§ Exercise objective: What is the number of lines in these entries that contain "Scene"? State it alone.

+++

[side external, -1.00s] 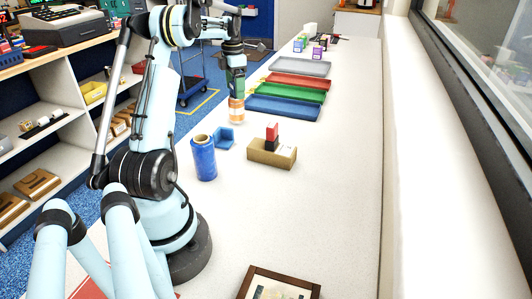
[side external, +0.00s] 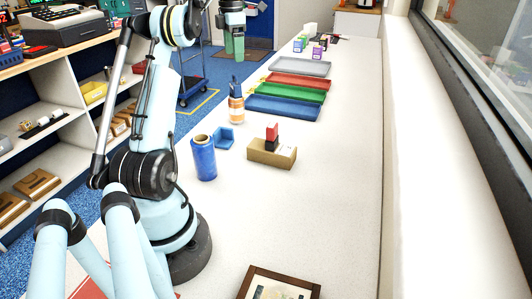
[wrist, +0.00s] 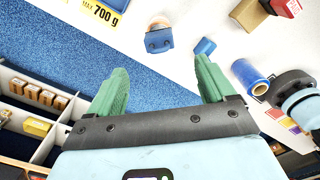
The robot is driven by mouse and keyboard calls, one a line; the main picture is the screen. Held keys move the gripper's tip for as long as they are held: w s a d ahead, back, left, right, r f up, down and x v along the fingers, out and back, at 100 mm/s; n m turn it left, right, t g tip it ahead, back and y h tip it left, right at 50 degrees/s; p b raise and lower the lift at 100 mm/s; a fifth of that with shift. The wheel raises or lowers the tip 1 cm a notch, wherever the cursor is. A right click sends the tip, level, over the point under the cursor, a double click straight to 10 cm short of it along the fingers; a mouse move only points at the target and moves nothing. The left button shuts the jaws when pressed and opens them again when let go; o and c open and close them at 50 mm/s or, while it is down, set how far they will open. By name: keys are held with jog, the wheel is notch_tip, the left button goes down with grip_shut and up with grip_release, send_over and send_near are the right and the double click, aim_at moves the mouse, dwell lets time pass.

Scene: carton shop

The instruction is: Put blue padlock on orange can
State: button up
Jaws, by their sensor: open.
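The blue padlock (side external: 236,86) stands on top of the orange can (side external: 236,109), which stands on the white table beside the blue tray. In the wrist view the padlock (wrist: 158,40) shows from above and hides most of the can (wrist: 158,22). My gripper (side external: 234,57) is raised above the padlock, clear of it. In the wrist view its green fingers (wrist: 161,72) are spread wide with nothing between them.
Blue, green, red and grey trays (side external: 284,113) lie in a row beyond the can. Nearer are a small blue holder (side external: 224,139), a blue film roll (side external: 203,158) and a cardboard box (side external: 262,151) holding red and black blocks. The right side of the table is clear.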

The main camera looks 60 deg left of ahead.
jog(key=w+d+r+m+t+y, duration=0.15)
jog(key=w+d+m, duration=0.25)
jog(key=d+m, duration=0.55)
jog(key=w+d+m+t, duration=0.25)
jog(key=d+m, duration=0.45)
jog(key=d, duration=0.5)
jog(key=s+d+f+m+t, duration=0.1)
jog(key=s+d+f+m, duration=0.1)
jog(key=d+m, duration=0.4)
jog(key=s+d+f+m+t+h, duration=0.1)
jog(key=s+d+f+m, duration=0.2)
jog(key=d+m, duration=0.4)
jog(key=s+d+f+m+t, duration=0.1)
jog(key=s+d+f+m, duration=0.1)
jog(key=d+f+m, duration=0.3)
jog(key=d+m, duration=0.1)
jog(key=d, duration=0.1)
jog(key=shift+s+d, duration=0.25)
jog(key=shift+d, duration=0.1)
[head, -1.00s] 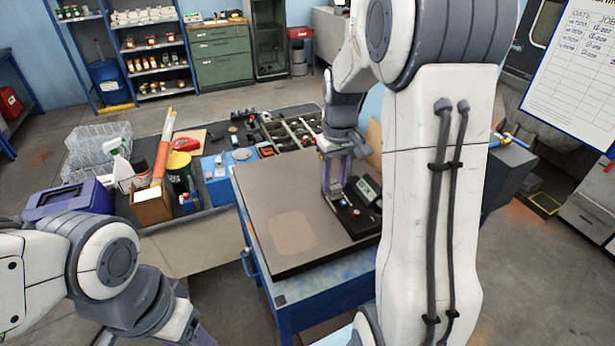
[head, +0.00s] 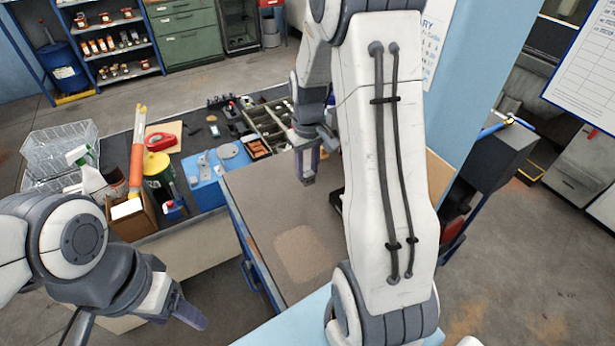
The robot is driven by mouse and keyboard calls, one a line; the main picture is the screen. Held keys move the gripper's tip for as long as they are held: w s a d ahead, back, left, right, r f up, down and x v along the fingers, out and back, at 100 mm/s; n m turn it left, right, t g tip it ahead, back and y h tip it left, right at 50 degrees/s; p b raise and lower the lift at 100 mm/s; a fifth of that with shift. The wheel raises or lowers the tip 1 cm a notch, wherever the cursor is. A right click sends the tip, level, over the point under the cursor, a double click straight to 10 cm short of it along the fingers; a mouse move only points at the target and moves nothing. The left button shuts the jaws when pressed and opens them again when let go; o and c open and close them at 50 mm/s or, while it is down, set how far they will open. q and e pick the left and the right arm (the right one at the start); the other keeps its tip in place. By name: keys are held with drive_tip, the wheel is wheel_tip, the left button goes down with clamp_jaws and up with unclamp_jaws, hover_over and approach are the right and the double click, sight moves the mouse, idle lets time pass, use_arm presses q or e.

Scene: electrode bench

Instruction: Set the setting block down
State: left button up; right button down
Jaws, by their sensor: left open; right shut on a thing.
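My right gripper (head: 307,168) hangs fingers-down over the far part of the brown bench top (head: 262,200). It is shut on the setting block, which is too small and too covered by the fingers to make out. I cannot tell whether it touches the surface. A black device (head: 336,199) is mostly hidden behind my right arm; only its left edge shows. My left gripper (head: 190,312) is open and empty at the lower left, in front of the benches and away from the brown top.
A lighter patch (head: 300,252) marks the bare near part of the bench top.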

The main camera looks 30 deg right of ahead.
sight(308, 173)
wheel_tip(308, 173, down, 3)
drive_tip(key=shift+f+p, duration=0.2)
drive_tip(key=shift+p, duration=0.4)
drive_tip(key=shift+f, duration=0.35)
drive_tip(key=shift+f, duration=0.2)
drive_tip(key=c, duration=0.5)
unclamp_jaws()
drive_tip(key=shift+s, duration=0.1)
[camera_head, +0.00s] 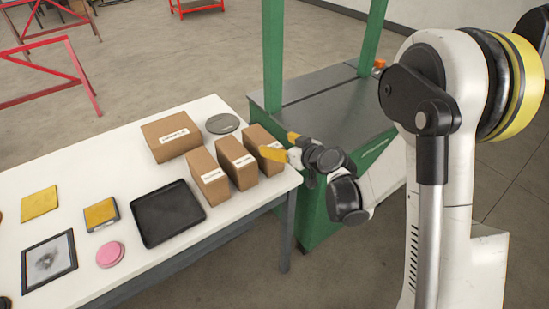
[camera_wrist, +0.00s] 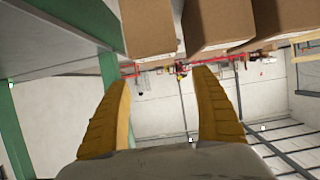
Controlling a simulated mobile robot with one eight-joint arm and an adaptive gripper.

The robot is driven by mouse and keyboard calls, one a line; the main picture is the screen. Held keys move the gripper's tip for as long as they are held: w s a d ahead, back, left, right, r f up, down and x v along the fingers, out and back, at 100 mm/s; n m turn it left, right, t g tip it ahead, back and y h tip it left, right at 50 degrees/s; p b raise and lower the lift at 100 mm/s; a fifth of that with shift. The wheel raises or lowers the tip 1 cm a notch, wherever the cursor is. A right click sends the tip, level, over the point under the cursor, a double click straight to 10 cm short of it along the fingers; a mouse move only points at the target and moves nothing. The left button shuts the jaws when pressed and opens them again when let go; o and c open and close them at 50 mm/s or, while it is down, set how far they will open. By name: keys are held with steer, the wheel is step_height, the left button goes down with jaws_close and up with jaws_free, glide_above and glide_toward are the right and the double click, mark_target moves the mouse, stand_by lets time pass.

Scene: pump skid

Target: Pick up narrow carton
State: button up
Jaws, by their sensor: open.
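Three narrow brown cartons with white labels stand upright in a row at the right end of the white table: the left one (camera_head: 208,178), the middle one (camera_head: 236,163) and the right one (camera_head: 263,146). My gripper (camera_head: 281,146), with yellow fingers, is beside the right carton, at the table's right end. In the wrist view my gripper (camera_wrist: 162,76) is open, with nothing between its fingers. Parts of three cartons show along the top of that view, the left one (camera_wrist: 150,28) just beyond the fingertips. I cannot tell whether a finger touches a carton.
A wider carton (camera_head: 171,136) and a grey disc (camera_head: 222,123) lie behind the row. A black tray (camera_head: 167,213) is left of it. A pink disc (camera_head: 110,254), a framed picture (camera_head: 49,261) and yellow items lie farther left. A green-framed machine (camera_head: 325,95) stands behind my gripper.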

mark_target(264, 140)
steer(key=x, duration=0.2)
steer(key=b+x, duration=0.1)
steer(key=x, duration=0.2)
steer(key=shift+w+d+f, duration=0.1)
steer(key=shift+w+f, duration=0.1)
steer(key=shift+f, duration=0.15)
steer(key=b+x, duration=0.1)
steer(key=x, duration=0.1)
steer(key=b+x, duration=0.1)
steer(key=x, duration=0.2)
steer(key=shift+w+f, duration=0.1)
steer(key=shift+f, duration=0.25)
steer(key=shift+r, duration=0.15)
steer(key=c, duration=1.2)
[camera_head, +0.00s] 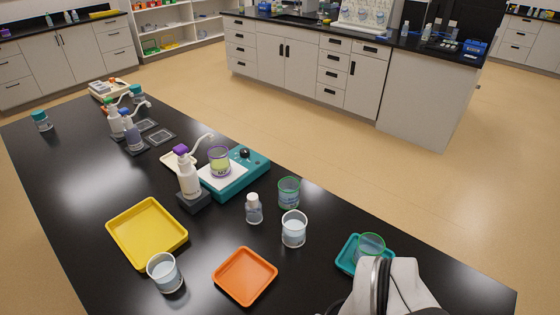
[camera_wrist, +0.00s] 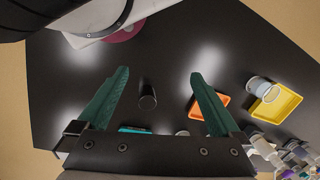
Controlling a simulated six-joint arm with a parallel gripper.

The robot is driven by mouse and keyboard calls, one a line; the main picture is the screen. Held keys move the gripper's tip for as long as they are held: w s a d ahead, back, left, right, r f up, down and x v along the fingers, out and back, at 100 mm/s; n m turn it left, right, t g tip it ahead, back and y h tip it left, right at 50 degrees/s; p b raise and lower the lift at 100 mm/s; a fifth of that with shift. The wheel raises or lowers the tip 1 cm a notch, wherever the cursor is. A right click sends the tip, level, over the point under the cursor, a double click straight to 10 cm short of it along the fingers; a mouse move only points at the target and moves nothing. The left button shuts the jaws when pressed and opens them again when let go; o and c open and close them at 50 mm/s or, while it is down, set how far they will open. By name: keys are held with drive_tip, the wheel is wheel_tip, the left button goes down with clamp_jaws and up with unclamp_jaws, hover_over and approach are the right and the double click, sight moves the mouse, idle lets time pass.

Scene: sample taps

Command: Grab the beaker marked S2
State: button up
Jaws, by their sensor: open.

+++

§ Output: 4